Parents who are afraid to spend money they might need themselves find it hard not to meet their children’s expectations, while children in financial distress may see parents as a lifeline for solving problems.

In extreme situations, things can deteriorate into financial blackmail, threats of withholding contact with grandchildren or children, and exploitation by children, especially when parents are no longer able to manage their own financial affairs. Such a system is often characterized by the prevention of contact with grandchildren on the part of children, such as:

“If you don’t give money, you won’t see the grandchildren.”

“If you don’t pay, you’ll be left alone on Shabbat.”

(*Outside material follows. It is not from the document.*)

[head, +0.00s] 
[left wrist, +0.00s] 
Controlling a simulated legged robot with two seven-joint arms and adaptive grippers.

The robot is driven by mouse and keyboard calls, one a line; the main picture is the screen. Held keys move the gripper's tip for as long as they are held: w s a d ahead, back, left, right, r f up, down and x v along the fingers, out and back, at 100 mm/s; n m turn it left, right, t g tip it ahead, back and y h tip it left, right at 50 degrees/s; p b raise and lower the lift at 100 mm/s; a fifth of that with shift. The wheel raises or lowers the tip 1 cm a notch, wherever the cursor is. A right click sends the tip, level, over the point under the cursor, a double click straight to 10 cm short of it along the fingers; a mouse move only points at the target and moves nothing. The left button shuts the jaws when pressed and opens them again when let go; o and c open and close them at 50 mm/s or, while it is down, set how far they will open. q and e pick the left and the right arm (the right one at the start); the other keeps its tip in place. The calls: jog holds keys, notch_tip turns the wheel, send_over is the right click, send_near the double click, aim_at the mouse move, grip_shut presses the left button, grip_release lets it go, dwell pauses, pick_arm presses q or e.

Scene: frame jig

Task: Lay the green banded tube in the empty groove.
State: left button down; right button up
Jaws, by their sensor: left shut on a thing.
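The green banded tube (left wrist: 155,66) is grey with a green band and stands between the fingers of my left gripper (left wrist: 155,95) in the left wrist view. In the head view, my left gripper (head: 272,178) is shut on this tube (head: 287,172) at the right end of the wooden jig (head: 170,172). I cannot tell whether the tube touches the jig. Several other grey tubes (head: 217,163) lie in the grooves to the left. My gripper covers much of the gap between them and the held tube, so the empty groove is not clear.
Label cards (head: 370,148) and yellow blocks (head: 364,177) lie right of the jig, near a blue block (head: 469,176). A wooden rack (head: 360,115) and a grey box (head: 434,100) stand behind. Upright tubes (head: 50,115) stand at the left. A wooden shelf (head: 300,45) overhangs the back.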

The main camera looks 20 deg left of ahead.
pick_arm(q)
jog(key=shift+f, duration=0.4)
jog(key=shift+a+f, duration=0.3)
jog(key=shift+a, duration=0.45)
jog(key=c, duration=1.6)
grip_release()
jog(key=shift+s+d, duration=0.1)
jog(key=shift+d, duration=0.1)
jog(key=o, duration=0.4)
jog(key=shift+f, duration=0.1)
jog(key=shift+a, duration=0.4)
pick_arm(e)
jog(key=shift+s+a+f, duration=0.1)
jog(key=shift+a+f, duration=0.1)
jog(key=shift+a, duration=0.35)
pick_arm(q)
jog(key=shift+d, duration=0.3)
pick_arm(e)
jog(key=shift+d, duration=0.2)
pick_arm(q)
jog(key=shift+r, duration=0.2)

And other “sanctions” of this kind, which hurt the “soft underbelly” of parents, and therefore often succeed in achieving their goal.

So how do you cope?

  • First of all, relax: you’re not alone. Sadly, this is a problem shared by many families.
  • A united front: Parents should reach unanimity among themselves regarding the manner and extent of assistance to their children, in order to avoid pressure on one parent, against the wishes of the other.
  • Align expectations: Take initiative. Bring the kids into a conversation to set expectations. Keep in mind that these types of conversations can trigger anger and even threats from children.
  • Family discourse: Schedule regular meetings with children to discuss practical ways to arrange assistance and report on declining income or other changes in the situation.

Targeted assistance: Don’t cover the new deficit of children. It is a bottomless pit. Instead, it is advisable to allocate the assistance for specific and predefined purposes, such as: education, dental care, extracurricular activities, etc. It is worth monitoring that the money was indeed used for the defined needs.

In conclusion, parental financial assistance reflects parents’ concern for their children, but does not mean that parents should stop taking care of themselves.